- DATASET SECTION
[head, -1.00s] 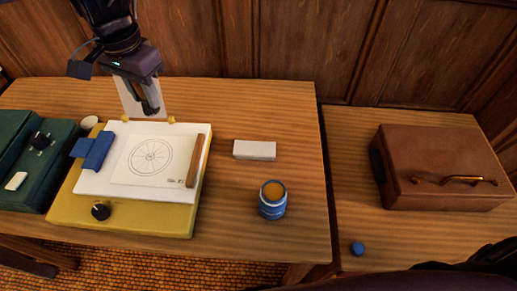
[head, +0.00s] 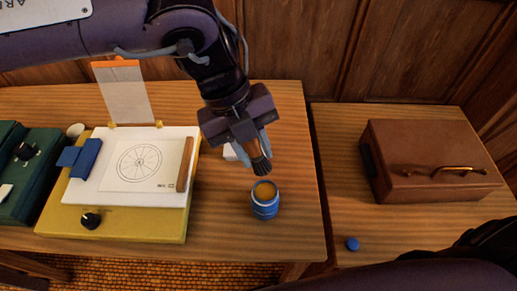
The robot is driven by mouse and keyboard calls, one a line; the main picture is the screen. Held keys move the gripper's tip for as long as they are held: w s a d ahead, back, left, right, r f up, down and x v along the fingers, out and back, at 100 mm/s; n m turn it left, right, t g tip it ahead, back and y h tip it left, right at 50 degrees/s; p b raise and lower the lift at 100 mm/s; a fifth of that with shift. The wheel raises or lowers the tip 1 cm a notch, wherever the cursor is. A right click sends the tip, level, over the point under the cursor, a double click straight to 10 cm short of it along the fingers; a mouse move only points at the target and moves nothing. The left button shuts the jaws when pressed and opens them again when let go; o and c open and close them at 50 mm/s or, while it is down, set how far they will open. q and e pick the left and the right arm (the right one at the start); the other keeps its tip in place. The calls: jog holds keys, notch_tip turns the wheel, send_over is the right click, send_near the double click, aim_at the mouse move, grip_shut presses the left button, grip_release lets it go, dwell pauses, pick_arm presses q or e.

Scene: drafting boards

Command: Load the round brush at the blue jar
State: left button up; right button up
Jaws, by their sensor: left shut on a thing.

- THE EXERCISE
Repeat the data exactly, excluding the pictures.

- TASK OUTPUT
[head, -1.00s] 
[head, +0.00s] 
The robot is driven by mouse and keyboard calls, one a line; the main picture is the screen. Held keys move the gripper's tip for as long as they are held: w s a d ahead, back, left, right, r f up, down and x v along the fingers, out and back, at 100 mm/s; n m turn it left, right, t g tip it ahead, back and y h tip it left, right at 50 degrees/s; p b raise and lower the lift at 100 mm/s; a fifth of that with shift. The wheel raises or lowers the tip 1 cm a notch, wherever the cursor is. A right click sends the tip, level, over the point under the cursor, a double click straight to 10 cm short of it along the fingers; a mouse move only points at the target and moves nothing. The left button shuts the jaws when pressed and opens them again when let go; o and c open and close them at 50 mm/s or, while it is down, set how far they will open. q and e pick the left and the right arm (the right one at the start); the other keeps its tip in place. The calls: jog holds keys, notch_tip turns the wheel, send_over is the right click, send_near the double click, aim_at the mouse move, grip_shut presses the left button, grip_release lets it go, dwell pauses, pick_arm presses q or e.

Scene: drafting boards

Command: Load the round brush at the blue jar
State: left button up; right button up
Jaws, by their sensor: left shut on a thing.

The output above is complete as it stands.